Heechon Opening Hides Troubles

Yesterday, Kim Young Nam, the head of the Standing Committee of the Supreme People’s Assembly, and Choi Yong Rim, North Korea’s Prime Minister, were among the regime elite figures present at a ceremony at Heechon Power Plant in Jagang Province.

Built to provide power to downtown Pyongyang, the hydroelectric facility is meant to be one of North Korea’s marquee engineering projects slated to go into operation in 2012, and as such was the site of four of Kim Jong Il’s trademark onsite guidance inspections in 2010 alone and five in total.

“Thanks to the struggle of construction workers including military personnel, the prospect of finishing this project before 2012 has opened up. Before the 100th anniversary of the birth of the Supreme Leader, the entire Party, military and the people should battle to get this power plant construction finished,” Kim reportedly said on his fourth such visit in December, 2010.

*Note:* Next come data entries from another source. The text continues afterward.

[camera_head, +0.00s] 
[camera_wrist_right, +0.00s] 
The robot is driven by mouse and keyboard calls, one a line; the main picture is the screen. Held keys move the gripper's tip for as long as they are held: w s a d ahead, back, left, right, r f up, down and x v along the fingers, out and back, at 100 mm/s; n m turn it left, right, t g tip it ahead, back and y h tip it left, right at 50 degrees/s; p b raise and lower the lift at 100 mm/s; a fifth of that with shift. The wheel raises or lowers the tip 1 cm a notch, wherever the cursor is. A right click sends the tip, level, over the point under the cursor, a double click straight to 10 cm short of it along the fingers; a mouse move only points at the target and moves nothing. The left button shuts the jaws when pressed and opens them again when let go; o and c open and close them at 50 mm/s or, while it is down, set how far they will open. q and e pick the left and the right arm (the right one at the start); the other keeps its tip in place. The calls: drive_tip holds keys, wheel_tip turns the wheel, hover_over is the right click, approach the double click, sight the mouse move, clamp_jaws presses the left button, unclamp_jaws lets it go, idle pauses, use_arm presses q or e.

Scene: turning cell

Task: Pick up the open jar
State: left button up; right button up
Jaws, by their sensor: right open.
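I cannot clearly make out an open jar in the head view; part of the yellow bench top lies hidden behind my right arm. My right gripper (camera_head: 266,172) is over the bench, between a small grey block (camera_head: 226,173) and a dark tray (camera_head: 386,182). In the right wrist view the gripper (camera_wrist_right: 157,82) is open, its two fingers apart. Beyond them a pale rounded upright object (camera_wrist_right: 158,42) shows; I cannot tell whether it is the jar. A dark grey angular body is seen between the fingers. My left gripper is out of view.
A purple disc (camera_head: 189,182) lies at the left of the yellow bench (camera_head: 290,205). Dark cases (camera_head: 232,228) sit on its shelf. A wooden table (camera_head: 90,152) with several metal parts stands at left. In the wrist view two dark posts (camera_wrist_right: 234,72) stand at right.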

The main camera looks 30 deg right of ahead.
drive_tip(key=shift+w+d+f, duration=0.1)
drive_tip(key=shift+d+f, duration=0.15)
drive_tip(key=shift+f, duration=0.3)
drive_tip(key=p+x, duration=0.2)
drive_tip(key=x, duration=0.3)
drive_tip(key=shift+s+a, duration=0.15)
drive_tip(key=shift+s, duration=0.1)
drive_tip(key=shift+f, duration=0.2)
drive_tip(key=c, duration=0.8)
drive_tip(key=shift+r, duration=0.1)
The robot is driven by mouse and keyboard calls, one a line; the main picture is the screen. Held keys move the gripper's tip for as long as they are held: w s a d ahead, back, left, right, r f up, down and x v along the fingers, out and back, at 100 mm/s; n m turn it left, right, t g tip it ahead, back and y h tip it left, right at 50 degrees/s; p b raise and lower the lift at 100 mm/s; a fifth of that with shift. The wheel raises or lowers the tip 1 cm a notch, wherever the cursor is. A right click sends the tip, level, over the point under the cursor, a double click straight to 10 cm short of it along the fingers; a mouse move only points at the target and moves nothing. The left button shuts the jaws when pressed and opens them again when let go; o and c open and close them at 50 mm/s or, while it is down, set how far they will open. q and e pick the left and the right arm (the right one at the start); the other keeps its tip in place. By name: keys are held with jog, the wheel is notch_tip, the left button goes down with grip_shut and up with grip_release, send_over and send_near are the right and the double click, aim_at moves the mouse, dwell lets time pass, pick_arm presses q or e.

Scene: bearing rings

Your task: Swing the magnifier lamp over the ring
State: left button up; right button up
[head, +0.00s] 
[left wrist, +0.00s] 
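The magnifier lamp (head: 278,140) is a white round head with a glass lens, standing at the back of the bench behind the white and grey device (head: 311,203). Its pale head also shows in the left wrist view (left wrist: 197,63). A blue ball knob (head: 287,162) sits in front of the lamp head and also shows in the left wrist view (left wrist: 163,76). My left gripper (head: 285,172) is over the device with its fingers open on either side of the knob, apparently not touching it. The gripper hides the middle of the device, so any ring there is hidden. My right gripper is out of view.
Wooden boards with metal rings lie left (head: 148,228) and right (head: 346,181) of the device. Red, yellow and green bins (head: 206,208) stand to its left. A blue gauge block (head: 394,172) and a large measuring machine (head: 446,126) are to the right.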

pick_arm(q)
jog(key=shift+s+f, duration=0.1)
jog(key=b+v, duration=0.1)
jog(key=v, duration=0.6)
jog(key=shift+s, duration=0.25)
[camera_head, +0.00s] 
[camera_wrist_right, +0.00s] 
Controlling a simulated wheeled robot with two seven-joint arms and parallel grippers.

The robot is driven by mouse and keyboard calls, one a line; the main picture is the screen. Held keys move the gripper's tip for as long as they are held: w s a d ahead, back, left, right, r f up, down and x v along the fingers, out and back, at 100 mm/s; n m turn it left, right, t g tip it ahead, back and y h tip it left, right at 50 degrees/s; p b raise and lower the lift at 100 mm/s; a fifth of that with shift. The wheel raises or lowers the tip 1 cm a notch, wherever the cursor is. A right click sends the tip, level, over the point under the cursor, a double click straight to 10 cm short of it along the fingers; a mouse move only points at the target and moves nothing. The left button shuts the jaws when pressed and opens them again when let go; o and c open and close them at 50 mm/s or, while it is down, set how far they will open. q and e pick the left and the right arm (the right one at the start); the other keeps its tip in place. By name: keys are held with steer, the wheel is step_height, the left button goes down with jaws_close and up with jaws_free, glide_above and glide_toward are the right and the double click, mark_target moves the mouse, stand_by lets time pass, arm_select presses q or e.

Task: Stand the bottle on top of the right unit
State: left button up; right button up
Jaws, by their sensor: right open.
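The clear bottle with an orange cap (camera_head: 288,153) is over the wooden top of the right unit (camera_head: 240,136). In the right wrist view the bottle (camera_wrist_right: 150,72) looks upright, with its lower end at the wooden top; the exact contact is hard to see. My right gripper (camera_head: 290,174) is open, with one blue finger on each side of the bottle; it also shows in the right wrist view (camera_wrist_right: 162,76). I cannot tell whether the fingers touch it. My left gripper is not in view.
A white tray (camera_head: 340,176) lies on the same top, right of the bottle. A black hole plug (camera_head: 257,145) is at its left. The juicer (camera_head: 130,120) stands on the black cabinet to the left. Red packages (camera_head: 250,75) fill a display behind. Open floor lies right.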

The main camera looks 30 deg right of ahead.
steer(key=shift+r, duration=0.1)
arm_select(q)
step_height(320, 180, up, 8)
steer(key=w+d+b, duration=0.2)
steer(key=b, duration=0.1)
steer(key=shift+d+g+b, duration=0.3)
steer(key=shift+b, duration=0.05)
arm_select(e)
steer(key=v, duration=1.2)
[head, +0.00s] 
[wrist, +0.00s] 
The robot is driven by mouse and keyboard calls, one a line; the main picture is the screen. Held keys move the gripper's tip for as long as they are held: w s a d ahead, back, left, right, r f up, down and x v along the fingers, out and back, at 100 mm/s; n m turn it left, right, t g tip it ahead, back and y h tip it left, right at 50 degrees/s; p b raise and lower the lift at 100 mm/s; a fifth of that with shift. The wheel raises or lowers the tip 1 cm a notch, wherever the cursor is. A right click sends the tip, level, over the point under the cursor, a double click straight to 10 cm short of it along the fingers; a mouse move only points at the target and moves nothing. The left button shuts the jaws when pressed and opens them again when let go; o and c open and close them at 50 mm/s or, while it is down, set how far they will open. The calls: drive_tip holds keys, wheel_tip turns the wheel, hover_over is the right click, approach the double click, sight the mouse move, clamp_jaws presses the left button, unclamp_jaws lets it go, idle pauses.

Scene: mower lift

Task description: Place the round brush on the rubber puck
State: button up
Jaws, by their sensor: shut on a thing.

Designed to generate 300,000kw, the plant now becomes the largest of all North Korea’s ‘operational’ hydroelectric dams. According to the propaganda that accompanied the construction every step of the way, the electricity generated by Heechon is supposed to make big inroads into the country’s power generation shortfall.

However, according to one inside source, the determination to declare the project complete by April 2012 hides a less impressive reality. In truth, the electricity transmission facilities are apparently incomplete, while problems gathering enough water behind the dam mean that the production of electricity for civilian consumption is still some way off.

One inside source explained, “They already had a ceremony for Heechon last September, but electricity has still not been produced yet because of the transmission facilities. And even when that is finished, they cannot fill up the reservoir behind the dam so generation will still be very difficult.”

“Experts in North Korea say that getting enough water for the dam is harder than building the thing,” the source went on. “Gathering enough water to spin the turbines at Heechon looks like it will take a while.”